Thanks to art historians such as Hollis Clayson and John Milner we have a vivid sense of how the war and siege affected life within the imprisoned city. The ordeal of two million civilians left its mark on many artists, as is visible, for instance, in the balloons and pigeons (crucial lifelines to the outside world) depicted by Puvis de Chauvannes. But there is scope to think more about what the Franco-Prussian War did to battle painting. Édouard Detaille had learned his love of battle painting studying under Meissonier, even before his service in the National Guard. He used his extensive collection of tin soldiers, photographs and uniforms – preserved at the Musée de l’Armée – to reconstruct the campaigns with forensic precision. But while acclaimed for his accuracy, Detaille also forged a febrile nationalist mythology. His celebrated painting Le Rêve (1888) was purchased by the French state and displayed at the 1889 Exposition Universelle: by depicting the fallen soldiers of 1870 awakening from their graves to behold the charge of the Napoleonic Grande Armée, galloping overhead like spectral Valkyries, Detaille redeemed past defeats with the memory of former glories and the prophecy of future reckonings, uttering the nationalist cry of revanche.

Detaille’s spectacular canvas points to the appetite for war art on a colossal scale. Sadly, only fragments remain of the two panoramas he produced in collaboration with Alphonse de Neuville depicting the battles at Rezonville and Champigny (the latter, in the first four months of its going on display in 1882, attracted around 1600 visitors a day and took 400,000 francs). But a similar gargantuan project can be seen today at Lucerne: painted by Edouard Castres in 1881 on a circular canvas measuring 14 x 112 metres, the so-called Bourbaki Panorama depicts the entrance of General Bourbaki and his 87,000 bedraggled troops (the remaining half of an army which had tried in vain to relieve the siege of Belfort) into the Val-de-Travers valley in Switzerland. The result is an immersive, epic celebration of Switzerland’s traditions of humanitarianism and neutrality.

The Lion of Belfort by Auguste Bartholdi in Place Denfert-Rochereau in Paris – a smaller replica of the statue under Belfort Castle.

The Lion of Belfort by Auguste Bartholdi in Place Denfert-Rochereau in Paris – a smaller replica of the statue under Belfort Castle. Photo: Mbzt/Wikimedia Commons. Image: used under Creative Commons licence Attribution 3.0 Unported (CC BY-3.0)

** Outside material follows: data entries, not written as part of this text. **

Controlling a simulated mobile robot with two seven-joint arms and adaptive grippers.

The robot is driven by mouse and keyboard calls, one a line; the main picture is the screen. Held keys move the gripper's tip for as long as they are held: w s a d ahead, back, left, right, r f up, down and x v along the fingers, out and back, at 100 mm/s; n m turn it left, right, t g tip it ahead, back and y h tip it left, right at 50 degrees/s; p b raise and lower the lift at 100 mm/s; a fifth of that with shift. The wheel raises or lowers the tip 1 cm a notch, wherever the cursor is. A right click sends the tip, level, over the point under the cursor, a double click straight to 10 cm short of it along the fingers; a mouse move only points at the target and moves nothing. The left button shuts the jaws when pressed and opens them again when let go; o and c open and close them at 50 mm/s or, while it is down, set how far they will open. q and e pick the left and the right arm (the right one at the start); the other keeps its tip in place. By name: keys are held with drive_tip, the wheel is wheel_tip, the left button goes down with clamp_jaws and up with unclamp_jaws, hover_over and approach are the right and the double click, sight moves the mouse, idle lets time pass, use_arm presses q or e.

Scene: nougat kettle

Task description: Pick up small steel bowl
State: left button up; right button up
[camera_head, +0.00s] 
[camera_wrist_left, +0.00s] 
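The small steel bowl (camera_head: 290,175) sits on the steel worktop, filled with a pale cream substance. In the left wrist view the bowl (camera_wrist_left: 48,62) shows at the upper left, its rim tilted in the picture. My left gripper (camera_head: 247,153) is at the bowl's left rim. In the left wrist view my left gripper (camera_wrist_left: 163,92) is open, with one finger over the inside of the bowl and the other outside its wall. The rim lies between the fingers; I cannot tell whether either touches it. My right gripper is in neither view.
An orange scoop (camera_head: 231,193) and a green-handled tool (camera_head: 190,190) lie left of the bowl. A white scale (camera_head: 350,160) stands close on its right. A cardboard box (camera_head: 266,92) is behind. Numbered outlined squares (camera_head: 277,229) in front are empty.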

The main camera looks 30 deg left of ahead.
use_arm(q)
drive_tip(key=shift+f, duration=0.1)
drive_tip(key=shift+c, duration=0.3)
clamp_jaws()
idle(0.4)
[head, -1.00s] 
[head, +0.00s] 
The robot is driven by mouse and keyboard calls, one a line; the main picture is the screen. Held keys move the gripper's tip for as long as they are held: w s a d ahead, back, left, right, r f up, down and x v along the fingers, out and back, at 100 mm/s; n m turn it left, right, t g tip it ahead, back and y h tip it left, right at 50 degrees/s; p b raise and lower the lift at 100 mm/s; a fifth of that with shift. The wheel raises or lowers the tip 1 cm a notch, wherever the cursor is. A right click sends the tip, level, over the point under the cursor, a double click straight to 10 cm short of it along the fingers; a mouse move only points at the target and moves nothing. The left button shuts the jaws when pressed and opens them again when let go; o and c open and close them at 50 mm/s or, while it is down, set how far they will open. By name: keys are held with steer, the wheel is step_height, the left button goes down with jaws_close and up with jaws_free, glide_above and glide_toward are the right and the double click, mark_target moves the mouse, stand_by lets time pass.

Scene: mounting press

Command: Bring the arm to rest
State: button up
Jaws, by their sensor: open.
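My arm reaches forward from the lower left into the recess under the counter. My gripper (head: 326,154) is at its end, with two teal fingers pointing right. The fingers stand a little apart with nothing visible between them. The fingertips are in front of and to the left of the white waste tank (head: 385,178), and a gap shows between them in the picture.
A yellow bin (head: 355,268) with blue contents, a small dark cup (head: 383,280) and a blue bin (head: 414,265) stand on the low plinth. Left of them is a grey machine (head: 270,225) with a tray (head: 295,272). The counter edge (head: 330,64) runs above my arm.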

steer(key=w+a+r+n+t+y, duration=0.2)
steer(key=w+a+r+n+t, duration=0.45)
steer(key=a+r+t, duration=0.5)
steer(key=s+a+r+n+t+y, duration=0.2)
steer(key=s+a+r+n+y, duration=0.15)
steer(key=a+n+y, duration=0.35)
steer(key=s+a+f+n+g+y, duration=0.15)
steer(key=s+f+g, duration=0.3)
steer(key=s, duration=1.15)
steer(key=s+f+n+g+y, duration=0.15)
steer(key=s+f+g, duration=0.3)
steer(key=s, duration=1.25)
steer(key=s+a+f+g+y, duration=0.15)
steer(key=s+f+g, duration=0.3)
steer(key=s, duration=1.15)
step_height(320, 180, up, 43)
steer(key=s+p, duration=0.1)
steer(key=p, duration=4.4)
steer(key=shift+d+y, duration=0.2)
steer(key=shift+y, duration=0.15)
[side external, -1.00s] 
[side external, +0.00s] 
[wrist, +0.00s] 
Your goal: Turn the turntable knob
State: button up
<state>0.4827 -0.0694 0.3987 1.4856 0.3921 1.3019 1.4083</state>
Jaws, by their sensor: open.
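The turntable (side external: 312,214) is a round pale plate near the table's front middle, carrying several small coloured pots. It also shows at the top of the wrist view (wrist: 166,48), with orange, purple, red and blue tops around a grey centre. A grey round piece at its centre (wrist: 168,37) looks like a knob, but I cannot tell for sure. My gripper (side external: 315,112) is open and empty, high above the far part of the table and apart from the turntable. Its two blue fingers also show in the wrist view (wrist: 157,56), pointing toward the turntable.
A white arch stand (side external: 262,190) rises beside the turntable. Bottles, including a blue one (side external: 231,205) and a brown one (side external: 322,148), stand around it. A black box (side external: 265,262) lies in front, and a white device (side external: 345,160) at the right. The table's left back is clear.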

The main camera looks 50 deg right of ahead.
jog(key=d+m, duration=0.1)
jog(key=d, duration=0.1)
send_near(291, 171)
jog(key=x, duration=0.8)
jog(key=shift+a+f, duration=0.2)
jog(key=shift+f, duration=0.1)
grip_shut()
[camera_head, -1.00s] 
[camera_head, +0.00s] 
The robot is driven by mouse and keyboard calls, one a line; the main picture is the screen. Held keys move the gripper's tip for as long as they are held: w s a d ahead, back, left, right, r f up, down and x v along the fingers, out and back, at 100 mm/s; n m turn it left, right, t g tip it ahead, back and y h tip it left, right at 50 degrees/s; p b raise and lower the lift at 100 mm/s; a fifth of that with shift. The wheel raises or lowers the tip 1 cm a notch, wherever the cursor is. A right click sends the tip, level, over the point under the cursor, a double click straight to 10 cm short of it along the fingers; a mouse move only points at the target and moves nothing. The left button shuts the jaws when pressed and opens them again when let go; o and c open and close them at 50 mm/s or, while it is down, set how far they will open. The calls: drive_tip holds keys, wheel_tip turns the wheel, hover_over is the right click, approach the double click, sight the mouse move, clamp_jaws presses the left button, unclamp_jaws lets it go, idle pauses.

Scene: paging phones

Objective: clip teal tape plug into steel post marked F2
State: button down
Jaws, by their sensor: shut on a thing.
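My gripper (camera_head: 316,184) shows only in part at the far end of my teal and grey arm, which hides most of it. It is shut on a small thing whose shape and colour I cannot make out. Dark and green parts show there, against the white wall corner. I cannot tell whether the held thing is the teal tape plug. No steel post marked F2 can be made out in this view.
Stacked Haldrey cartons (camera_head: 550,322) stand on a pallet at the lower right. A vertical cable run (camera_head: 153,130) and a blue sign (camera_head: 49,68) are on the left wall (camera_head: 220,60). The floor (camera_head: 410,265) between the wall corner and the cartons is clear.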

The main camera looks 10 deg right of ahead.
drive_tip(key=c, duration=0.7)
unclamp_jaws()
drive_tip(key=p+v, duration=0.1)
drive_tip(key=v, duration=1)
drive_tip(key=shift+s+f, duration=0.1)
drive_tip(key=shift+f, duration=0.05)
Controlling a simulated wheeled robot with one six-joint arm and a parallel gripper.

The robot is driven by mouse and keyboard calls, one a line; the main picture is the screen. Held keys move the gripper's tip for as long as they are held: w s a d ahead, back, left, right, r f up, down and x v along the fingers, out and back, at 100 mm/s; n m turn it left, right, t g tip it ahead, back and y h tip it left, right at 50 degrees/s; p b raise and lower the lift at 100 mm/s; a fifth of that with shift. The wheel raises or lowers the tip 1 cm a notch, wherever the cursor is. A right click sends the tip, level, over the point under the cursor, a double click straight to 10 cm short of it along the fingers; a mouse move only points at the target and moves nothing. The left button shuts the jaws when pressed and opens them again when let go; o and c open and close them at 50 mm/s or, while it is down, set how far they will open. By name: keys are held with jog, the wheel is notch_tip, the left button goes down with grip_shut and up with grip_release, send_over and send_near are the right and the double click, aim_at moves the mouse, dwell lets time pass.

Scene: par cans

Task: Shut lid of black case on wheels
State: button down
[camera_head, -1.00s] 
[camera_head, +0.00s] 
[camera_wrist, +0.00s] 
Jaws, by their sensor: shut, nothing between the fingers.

The monumental legacies of the war are written into the architecture of Paris, which was drastically rebuilt after the devastation of l’année terrible. Following the scheme drawn up by the marquis de Chennevières in the 1870s, the frescoes inside the Panthéon trumpeted victors from France’s past, such as Clovis and Saint Louis, alongside Sainte Geneviève keeping watch over her favoured city. At the Opéra Garnier, which was also completed in the early 1870s, Paul Baudry’s dazzling ceilings celebrated the supremacy of French ‘classical’ civilisation (even, implausibly, in music). Made famous by the metro map, the heroes and memorials of the war nonetheless garner little attention in Paris today: take the reduced bronze version of Bartholdi’s Lion of Belfort at Place Denfert-Rochereau (named after the French general who defended the town during its 103-day siege). The skyscrapers at Grande Arche have completely upstaged Louis-Ernest Barrias’ sculptural group from 1883 which gave the district its name. Barrias’ pairing of a strident, towering Marianne and slumped male soldier exemplifies the inverted gender dynamics within republican iconography at this time, which one interpreter has called ‘hermaphroditic’.

Head within an Aureole (1894–95), Odilon Redon. The J. Paul Getty Museum, Los Angeles.

Head within an Aureole (1894–95), Odilon Redon. The J. Paul Getty Museum, Los Angeles

Invasion, defeat and occupation had been a nightmare for France. Its horror was captured in desolate allegories like L’Énigme by Gustave Doré – himself from annexed Strasbourg – and later in Odilon Redon’s surreal charcoal and lithograph series known as the Noirs. The black sun motif there is surely an allusion to the solar eclipse Redon witnessed in December 1870, two days after the defeat of his battalion at La Monnaie, and which seemed a cosmic echo of the nation’s catastrophe. The humiliation of the defeat was brooded over obsessively: one of the most popular prints of the late 19th century was of Jean-Jacques Henner’s painting Elle attend (1871). This female personification of Alsace graced the walls of hundreds of thousands of French homes. Its popularity points to the perverse attraction that the tragic events of 1870 exercised over the French psyche.

After Detaille, Neuville was France’s premier war artist in the late 19th century, although his depictions of the Crimean War or the Zulu campaigns lack the desperation and bitterness of his scenes from 1870–71. Asked why he obsessively painted scenes of defeat, Neuville replied: ‘Because we should remember precisely what we try to forget.’

Correction: an earlier version of this article stated that nothing remains of the panoramas Édouard Detaille produced with Alphonse de Neuville. This has been corrected to reflect that fragments have survived.